Anyways, after that we simply increment the count as we need it for tracking whether the queue is full or not.

Next we got the dequeue method, which contains the same modular indexing technique. Here, take a look:

void dequeue() {
  if (count == 0) {
    cout << "Queue Underflow: No element to dequeue" << endl;
    return;
  }

  cout << "Dequeued: " << items[front] << endl;

  front = (front + 1) % MAX_SIZE;
  count--;
}

We are first making sure we have an element to dequeue. After that queue happens by using the modular indexing but this time we do this to figure out the next front pointer. After that we simply decrement the count.

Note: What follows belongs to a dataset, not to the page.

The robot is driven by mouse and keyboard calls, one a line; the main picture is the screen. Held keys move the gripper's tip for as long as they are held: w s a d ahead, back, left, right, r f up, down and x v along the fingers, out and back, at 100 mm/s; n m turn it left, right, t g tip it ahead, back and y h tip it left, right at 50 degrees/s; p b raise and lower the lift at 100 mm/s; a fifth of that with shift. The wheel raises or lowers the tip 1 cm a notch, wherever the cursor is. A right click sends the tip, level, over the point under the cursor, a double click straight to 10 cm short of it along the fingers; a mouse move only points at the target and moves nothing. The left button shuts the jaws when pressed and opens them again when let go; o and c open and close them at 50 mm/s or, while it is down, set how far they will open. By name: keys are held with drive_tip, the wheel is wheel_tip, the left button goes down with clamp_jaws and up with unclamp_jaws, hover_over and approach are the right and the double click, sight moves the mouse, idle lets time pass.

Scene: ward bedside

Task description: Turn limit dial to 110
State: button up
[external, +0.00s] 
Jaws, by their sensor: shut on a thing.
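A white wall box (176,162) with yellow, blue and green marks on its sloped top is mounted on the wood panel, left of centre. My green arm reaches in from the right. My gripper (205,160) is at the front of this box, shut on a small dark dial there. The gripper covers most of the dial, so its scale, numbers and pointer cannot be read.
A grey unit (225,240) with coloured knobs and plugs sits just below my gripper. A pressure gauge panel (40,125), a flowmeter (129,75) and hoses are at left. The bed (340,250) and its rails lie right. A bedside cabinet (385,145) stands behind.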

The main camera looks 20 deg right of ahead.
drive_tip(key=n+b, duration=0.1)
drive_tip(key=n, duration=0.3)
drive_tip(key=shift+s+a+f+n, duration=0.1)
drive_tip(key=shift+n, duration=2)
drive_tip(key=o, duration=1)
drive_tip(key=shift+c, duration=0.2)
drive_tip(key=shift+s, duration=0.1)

Then we have another method to see next element which will be dequeued if we called the dequeue method.

int peek() {
  if (count == 0) {
    cout << "Queue Underflow: No element to dequeue" << endl;
    return 0;
  }

  return items[front];
}

Similar to dequeue method, we check if there is any element in the queue. If yes then we simply return it otherwise we return 0.

Here is the full code with tests:

// ignore/remove the 2 lines below if you don't want any tests
#define DOCTEST_CONFIG_IMPLEMENT_WITH_MAIN
#include "doctest.h"

using namespace std;

const int MAX_SIZE = 5;

struct Queue {
private:
  int front = -1;
  int rear = -1;
  int count = 0;
  int items[MAX_SIZE];

public:
  void enqueue(int value) {
    if (count == MAX_SIZE) {
      cout << "Queue Overflow: Cannot queue" << value << endl;
      return;
    }

    if (rear == -1) {
      rear = 0;
      front = 0;
    }

    items[rear] = value;
    rear = (rear + 1) % MAX_SIZE;
    count++;

    cout << "Enqueue: " << value << endl;
  }

  void dequeue() {
    if (count == 0) {
      cout << "Queue Underflow: No element to dequeue" << endl;
      return;
    }

    cout << "Dequeued: " << items[front] << endl;

    front = (front + 1) % MAX_SIZE;
    count--;
  }

  int peek() {
    if (count == 0) {
      cout << "Queue Underflow: No element to dequeue" << endl;
      return 0;
    }

    return items[front];
  }
};

TEST_CASE("enqueue works correctly") {
  Queue *queue = new Queue();

  queue->enqueue(7);
  queue->enqueue(6);

  CHECK(queue->peek() == 7);
}

TEST_CASE("dequeue works as expected") {
  Queue *queue = new Queue();

  queue->enqueue(7);
  queue->enqueue(4);

  queue->dequeue();

  CHECK(queue->peek() == 4);
}

TEST_CASE("circulation works as expected") {
  Queue *queue = new Queue();

  // fill the queue
  queue->enqueue(22);
  queue->enqueue(54);
  queue->enqueue(23);
  queue->enqueue(159);
  queue->enqueue(87);

  // dequeue one to make spot
  queue->dequeue();

  // new item should be enqueued because we have an empty spot
  queue->enqueue(68);

  // make sure all the other items are being dequeued in order
  CHECK(queue->peek() == 54);

  queue->dequeue();

  CHECK(queue->peek() == 23);

  queue->dequeue();

  CHECK(queue->peek() == 159);

  queue->dequeue();

  CHECK(queue->peek() == 87);

  queue->dequeue();

  // now check if we have the item at the end that was inserted later
  CHECK(queue->peek() == 68);
}

Time Complexity

All the methods enqueue, dequeue and peek have time complexity of O(1) because we are directly using the pointers front and rear.